At the atomic level, the open electronic shell of an ion is characterized by a local charge density and a magnetization density, emerging from the spin and orbital degrees of freedom. These densities can be decomposed in atomic-scale multipoles representing the electric and magnetic degrees of freedom. This expansion not only characterizes the densities shape and symmetry, it also defines the quantum mechanical operators of these atomic-scale multipoles, similar to spin operators. It is frequently assumed that the lowest order of this expansion is sufficient to describe material properties. However, there is an increasing list of materials with strong spin-orbit coupling that exhibit multipolar orders. Furthermore, multipolar interactions can theoretically mediate superconductivity and play a role in the ground state selection of frustrated magnets. This motivates me to investigate the potentially unrecognized role of multipolar physics in strongly correlated electronic states such as spin liquids and superconductors. I am also starting research projects on the topic of odd-parity multipoles, a class of unconventional multipoles that give rise to emergent cross-correlated responses of potential interest to spintronics.

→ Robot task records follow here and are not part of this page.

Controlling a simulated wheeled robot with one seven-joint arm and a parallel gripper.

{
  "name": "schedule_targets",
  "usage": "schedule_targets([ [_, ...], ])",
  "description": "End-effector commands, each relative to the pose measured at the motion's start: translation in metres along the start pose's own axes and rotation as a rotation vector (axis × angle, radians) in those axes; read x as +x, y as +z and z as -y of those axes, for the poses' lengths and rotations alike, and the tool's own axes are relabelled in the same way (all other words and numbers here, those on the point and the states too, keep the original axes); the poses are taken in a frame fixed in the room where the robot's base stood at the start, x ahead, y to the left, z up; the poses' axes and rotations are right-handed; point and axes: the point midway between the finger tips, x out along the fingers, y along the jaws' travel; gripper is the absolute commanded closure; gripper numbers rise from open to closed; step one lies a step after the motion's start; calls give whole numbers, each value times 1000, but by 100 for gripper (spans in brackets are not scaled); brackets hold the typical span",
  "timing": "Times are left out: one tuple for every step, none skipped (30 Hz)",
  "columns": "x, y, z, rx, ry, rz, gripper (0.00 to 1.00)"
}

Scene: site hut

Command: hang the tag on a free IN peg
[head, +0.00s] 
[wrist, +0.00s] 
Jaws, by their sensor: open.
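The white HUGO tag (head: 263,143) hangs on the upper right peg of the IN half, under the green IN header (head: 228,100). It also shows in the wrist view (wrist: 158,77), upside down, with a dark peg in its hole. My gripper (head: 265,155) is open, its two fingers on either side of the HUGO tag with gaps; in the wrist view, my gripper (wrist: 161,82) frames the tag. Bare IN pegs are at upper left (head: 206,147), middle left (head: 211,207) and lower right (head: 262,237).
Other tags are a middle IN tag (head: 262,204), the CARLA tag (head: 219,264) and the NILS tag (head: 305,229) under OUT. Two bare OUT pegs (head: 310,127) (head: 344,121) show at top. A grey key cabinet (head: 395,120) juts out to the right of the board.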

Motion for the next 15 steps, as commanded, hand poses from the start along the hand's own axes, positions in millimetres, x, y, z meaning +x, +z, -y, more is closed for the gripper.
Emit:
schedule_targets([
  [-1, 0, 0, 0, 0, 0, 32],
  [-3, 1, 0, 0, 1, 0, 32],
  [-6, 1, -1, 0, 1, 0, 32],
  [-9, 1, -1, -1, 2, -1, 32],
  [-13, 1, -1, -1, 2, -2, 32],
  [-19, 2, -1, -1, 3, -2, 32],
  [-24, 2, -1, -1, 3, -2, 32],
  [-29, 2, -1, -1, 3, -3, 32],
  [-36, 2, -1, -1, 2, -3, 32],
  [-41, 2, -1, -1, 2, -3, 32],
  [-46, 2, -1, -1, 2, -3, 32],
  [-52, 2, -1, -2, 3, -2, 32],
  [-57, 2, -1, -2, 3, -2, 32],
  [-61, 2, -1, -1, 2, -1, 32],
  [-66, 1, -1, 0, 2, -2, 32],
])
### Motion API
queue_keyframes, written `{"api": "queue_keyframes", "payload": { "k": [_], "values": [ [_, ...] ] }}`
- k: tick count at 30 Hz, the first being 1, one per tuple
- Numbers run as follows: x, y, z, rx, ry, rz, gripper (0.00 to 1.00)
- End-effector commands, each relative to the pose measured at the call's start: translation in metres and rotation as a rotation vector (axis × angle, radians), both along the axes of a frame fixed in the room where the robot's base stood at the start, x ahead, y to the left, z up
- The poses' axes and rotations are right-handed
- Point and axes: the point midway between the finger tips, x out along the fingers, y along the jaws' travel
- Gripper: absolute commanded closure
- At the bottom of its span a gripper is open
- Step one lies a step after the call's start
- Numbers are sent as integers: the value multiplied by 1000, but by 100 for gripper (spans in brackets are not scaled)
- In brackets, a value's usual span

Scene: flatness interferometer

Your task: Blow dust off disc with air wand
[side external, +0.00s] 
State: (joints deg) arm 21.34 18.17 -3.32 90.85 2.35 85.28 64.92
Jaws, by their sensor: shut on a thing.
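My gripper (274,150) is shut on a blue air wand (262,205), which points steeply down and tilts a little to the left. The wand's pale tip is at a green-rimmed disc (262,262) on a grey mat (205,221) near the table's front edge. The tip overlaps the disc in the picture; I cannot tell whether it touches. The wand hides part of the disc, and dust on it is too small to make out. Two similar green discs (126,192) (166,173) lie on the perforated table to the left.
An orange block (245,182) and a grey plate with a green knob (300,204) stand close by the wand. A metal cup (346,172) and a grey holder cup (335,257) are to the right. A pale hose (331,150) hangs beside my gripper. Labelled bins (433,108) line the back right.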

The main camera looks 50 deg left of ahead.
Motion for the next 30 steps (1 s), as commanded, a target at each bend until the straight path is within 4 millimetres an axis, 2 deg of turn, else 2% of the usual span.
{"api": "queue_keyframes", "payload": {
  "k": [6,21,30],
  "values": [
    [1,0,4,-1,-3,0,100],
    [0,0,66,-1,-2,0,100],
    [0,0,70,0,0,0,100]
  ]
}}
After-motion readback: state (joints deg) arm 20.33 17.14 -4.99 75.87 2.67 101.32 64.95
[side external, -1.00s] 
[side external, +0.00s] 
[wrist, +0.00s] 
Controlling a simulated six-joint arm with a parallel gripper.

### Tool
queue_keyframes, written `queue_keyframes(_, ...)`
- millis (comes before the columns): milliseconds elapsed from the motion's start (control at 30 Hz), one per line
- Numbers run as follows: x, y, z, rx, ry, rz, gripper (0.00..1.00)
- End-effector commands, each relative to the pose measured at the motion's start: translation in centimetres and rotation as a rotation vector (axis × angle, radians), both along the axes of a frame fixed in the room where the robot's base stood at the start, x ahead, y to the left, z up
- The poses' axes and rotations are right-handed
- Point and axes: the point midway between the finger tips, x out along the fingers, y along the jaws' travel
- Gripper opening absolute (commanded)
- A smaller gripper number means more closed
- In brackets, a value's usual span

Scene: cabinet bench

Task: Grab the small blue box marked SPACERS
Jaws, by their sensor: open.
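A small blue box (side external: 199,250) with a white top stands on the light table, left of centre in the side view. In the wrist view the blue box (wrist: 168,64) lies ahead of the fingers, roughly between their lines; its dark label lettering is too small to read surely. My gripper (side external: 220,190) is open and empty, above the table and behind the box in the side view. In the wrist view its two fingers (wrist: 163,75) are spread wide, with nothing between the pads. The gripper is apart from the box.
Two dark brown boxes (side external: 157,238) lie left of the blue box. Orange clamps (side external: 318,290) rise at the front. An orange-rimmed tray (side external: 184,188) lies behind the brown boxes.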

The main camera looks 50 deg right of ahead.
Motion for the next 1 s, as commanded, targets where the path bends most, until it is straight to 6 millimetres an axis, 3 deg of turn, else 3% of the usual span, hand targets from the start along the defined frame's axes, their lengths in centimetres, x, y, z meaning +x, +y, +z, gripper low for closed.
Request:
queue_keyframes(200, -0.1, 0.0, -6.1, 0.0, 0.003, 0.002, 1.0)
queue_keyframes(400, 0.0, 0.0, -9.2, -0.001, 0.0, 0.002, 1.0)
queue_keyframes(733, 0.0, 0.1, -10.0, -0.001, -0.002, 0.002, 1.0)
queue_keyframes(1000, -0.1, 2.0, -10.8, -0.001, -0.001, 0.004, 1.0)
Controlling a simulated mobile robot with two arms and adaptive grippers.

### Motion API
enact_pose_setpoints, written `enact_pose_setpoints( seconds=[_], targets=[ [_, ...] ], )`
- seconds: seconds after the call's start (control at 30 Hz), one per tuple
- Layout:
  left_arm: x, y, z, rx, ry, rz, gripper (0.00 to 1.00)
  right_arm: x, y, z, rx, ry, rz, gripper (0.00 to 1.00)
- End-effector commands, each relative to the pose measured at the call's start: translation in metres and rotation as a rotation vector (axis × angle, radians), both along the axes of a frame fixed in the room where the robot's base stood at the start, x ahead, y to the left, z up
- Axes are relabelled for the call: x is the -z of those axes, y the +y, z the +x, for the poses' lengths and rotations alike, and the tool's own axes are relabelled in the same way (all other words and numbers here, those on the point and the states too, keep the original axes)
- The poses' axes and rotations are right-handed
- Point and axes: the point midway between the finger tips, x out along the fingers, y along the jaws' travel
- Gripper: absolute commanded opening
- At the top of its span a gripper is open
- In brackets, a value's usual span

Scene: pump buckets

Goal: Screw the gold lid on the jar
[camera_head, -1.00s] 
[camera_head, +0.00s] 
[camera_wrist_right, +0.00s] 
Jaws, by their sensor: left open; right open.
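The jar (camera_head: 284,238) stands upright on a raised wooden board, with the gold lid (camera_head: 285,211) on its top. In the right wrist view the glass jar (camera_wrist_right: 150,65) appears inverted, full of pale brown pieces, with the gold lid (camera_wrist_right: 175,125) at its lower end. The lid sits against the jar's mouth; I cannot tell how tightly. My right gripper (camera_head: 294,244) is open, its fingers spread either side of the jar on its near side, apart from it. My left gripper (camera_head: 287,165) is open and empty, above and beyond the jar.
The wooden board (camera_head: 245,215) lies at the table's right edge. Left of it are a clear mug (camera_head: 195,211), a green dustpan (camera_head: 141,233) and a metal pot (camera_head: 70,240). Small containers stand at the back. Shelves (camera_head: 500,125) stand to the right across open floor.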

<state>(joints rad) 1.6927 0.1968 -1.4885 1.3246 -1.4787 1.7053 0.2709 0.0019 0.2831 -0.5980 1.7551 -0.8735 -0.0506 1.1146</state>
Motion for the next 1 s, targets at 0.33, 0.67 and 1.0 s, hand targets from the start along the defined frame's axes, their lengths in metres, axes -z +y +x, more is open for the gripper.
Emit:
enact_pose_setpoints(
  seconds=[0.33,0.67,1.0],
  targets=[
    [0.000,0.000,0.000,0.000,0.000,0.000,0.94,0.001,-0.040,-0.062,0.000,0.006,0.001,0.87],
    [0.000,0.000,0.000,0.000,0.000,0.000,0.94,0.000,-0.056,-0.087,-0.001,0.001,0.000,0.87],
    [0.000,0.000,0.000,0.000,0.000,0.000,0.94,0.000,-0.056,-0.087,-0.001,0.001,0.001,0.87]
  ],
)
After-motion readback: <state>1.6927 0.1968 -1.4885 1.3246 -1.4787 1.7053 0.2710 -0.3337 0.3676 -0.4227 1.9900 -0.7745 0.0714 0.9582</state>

The quantum spin liquid state is an exceptional phase of matter that exhibits long-range entanglement of the magnetic degrees of freedom. It represents one of the rare examples of long-range entanglement of a many-body system, also named topological order, and can shed light on concepts relevant to quantum information and computing. The so-called frustrated magnets are candidate materials in the search of spin liquids. Indeed, magnetic frustration leads to degenerate ground states and strong magnetic fluctuations, hindering conventional magnetic order to the profit of spin liquid states. I am especially interested about the role of multipolar interactions in selecting which type of ground state is stabilized.